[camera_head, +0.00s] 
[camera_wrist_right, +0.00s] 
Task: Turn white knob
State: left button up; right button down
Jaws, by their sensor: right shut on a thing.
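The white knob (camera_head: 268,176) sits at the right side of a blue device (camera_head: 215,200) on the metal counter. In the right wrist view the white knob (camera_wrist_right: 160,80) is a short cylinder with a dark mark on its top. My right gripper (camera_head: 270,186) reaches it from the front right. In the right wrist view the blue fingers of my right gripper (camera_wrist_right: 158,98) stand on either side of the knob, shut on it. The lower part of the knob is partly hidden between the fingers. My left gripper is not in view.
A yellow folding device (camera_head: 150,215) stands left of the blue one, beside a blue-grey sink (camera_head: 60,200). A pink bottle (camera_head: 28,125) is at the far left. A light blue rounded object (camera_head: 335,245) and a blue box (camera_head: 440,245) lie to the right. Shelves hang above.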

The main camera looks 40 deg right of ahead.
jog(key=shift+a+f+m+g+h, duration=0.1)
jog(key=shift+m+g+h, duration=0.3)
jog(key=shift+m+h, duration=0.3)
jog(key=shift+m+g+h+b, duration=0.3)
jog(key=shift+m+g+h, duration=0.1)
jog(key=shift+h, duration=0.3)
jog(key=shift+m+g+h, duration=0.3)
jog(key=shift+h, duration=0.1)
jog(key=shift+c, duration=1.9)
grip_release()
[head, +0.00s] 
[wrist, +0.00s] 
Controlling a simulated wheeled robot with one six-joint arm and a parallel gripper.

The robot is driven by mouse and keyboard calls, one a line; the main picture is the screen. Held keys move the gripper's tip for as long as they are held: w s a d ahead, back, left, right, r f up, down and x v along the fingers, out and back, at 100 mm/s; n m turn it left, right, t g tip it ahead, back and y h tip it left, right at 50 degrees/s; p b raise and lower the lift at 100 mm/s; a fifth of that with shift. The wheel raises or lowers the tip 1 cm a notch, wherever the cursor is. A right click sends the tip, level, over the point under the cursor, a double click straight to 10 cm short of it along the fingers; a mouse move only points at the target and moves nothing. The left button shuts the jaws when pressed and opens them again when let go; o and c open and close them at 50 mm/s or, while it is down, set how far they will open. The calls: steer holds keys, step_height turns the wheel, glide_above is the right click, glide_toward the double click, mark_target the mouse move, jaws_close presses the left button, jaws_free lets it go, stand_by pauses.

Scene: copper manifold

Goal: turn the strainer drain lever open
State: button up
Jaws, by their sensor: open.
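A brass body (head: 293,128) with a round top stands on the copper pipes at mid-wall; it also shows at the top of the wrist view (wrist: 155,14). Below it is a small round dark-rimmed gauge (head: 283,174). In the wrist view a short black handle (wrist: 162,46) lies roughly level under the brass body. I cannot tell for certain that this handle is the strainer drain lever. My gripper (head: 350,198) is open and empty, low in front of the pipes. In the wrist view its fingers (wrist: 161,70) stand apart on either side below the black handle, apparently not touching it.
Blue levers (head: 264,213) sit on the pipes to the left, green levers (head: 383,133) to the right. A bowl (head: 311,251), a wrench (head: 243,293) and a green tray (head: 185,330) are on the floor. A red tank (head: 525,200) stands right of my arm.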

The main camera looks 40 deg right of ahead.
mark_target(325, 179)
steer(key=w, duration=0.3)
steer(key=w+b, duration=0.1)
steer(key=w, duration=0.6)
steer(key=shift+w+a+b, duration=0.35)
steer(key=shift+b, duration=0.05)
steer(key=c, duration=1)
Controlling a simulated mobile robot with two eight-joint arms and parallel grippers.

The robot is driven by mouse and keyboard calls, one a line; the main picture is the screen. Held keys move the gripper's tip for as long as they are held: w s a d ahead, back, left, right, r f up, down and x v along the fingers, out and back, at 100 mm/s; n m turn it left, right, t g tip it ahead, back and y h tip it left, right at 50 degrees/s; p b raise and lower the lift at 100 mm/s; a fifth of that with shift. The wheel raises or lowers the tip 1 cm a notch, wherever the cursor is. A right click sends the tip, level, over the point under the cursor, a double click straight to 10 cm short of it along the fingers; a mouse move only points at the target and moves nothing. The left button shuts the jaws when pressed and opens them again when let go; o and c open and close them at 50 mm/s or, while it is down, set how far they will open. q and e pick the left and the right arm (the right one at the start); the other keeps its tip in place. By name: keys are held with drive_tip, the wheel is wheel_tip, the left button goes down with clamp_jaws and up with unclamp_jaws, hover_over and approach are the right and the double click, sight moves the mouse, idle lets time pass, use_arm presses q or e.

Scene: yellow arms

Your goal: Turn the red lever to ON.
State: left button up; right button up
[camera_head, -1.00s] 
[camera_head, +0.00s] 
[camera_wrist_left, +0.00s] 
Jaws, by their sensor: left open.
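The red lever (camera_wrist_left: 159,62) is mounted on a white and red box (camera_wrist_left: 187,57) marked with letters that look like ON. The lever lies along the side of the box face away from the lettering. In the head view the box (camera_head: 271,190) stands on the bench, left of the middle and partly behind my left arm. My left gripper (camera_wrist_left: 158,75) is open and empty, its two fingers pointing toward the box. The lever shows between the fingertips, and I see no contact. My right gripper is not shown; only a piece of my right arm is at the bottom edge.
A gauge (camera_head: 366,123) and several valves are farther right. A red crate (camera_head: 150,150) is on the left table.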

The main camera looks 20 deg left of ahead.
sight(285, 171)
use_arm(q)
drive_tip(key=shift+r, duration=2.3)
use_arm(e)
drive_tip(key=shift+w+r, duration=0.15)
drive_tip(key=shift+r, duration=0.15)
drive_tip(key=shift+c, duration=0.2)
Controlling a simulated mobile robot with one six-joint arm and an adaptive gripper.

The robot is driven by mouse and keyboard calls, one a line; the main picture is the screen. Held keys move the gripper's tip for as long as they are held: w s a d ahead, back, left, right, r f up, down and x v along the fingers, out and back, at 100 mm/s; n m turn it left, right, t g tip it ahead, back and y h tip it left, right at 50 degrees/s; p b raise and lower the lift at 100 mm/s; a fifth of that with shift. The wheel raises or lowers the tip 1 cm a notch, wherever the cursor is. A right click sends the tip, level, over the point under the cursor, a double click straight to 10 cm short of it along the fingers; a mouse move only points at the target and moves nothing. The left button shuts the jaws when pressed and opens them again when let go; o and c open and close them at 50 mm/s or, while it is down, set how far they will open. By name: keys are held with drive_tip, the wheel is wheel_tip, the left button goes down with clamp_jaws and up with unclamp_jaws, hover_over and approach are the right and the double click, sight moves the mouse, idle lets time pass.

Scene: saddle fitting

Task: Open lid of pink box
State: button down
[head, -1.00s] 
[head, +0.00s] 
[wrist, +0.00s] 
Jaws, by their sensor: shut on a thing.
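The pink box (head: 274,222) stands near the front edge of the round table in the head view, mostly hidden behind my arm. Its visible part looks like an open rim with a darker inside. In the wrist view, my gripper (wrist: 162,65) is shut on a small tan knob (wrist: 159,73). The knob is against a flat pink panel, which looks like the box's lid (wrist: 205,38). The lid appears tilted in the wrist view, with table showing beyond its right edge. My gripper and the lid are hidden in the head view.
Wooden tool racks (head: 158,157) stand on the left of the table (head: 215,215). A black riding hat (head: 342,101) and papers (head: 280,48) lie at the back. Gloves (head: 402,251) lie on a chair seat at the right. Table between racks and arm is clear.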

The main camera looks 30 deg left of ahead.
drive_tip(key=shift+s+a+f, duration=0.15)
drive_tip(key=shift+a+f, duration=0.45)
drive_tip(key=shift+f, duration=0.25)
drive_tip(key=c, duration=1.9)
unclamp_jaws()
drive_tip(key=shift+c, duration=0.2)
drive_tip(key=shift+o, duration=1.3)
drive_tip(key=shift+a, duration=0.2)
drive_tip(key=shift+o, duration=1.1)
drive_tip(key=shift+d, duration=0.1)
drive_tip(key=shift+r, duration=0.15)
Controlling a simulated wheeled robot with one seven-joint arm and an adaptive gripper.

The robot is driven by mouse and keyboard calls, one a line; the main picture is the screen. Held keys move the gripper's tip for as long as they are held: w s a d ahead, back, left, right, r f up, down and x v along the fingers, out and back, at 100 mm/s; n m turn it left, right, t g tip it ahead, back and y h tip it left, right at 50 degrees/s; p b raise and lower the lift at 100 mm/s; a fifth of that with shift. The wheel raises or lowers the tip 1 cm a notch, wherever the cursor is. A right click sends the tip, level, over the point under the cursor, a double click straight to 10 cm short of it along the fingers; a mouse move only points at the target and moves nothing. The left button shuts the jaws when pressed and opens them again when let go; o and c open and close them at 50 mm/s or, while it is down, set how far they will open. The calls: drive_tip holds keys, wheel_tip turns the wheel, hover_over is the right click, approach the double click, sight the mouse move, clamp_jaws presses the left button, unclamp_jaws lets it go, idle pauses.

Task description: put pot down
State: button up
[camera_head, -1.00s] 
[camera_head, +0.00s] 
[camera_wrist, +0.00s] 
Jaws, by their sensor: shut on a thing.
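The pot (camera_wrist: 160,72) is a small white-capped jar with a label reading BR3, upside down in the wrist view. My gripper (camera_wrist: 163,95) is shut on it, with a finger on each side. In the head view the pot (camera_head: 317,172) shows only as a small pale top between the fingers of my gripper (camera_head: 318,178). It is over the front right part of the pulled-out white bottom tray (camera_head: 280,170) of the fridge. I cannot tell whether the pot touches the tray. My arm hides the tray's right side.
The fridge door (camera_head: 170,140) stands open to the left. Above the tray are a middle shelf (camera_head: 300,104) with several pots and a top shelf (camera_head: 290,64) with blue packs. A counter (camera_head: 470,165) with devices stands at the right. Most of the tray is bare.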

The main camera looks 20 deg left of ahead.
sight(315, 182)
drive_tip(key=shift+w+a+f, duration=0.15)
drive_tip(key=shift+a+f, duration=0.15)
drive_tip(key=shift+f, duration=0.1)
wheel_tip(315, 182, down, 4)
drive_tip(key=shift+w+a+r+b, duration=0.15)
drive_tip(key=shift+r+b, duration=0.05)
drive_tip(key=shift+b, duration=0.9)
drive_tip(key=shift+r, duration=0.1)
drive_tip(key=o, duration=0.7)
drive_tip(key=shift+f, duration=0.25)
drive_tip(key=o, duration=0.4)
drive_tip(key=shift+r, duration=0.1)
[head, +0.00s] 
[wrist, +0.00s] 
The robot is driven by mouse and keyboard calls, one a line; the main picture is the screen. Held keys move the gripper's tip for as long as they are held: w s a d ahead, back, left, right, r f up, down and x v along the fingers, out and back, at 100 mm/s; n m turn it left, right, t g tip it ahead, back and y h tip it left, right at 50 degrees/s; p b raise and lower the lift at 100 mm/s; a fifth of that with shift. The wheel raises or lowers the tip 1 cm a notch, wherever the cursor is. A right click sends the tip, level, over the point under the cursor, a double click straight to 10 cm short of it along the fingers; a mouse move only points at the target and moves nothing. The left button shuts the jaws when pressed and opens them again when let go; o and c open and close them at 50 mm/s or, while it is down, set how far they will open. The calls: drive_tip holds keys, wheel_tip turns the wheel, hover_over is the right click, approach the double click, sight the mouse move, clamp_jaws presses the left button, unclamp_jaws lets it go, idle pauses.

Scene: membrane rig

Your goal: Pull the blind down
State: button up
------------------------------------------------
■ Exercise brief ■
Of all the lines in the listing above, how many include "Task"? Write only the number.

■ Full solution ■
3